Aslında birçok anlaşmada Sarissa'nın Fırtına Tanrısı üzerine yemin edildiği yazmaktadır. Kadeş antlaşmasının Sarissa'da bulunmuş olması, onun orada imzalanmış olduğunu kanıtlamaz. Hitit kralı ile eşit seviyede olan Mısır Firavunu antlaşmayı imzalamak için Anadolu topraklarına gelmez, bu diplomasiye aykırıdır.


Sarissa adı; -ss-li yer adları Anadolulu olsa da Hititçe değildir, yani Hint-Avrupa dilinden değildir! Ayrıca 'Pelasgca' dedikleri Larissa yer adına da çok benzemektedir.

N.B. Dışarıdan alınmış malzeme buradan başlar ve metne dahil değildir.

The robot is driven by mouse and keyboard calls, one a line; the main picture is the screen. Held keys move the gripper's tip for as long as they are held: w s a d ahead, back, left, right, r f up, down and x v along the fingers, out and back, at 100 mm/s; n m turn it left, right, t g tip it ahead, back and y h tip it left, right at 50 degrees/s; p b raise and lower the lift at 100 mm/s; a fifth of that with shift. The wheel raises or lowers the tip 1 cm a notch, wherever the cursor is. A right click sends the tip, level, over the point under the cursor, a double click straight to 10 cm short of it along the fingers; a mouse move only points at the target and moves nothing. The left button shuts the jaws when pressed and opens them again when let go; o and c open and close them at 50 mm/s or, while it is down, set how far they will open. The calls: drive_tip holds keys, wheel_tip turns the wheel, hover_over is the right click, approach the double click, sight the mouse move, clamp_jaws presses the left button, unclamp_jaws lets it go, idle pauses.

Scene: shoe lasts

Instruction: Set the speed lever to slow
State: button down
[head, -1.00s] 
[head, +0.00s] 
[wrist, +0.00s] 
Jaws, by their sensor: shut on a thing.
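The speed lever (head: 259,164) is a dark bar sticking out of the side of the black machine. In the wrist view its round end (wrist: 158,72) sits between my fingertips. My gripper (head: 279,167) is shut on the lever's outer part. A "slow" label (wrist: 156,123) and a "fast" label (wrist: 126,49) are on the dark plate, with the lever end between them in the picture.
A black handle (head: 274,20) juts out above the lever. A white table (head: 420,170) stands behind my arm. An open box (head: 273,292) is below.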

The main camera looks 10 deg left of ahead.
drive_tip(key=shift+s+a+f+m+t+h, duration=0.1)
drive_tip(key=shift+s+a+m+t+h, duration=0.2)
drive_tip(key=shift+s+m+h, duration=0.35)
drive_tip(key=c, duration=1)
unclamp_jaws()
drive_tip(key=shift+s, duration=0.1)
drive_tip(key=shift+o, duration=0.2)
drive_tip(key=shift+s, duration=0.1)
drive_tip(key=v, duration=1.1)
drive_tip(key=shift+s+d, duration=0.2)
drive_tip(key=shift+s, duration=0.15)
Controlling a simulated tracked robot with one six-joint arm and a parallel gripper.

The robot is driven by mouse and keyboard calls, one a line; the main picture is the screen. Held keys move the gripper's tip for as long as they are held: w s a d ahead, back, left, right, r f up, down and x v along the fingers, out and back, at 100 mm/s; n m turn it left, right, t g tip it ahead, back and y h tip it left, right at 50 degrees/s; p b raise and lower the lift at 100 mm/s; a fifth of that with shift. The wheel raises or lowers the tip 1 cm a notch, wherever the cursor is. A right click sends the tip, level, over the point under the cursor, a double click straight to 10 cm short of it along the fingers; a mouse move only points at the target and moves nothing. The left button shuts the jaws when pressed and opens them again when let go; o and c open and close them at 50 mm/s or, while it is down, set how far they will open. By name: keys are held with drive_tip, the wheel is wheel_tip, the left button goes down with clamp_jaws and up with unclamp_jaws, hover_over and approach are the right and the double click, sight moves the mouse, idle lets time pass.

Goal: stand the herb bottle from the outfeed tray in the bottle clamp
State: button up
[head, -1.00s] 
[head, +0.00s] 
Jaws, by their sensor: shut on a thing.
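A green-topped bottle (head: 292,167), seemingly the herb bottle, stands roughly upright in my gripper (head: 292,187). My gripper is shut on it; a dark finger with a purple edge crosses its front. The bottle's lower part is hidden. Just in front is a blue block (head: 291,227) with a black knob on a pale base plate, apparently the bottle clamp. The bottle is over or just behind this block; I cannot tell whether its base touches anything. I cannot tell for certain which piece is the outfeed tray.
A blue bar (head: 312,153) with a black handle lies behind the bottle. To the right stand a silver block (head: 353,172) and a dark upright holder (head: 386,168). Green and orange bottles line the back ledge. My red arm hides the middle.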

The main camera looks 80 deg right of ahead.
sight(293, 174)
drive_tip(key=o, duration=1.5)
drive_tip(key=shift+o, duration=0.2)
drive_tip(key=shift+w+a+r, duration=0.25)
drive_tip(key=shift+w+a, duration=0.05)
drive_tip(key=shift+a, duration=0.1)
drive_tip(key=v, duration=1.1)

Bu sebeple de Sarissa yer adının Hattilerden kalmış olması gerekir


Kızıl (Güney), Gök (Mavi-Doğu), Kara (Kuzey), Ağ (Ak-Batı) ve Sarı (Merkez)... 

Türklerde renk ile bildirilen yer adları mevcuttur; Sarıkamış, Sarıca, Sarıcalı, Hazarların Saraşen (Sarışın) kenti, Sarı Göl, Sarısu, Sarıdolama Tepesi, Sarıbaba Dağı gibi...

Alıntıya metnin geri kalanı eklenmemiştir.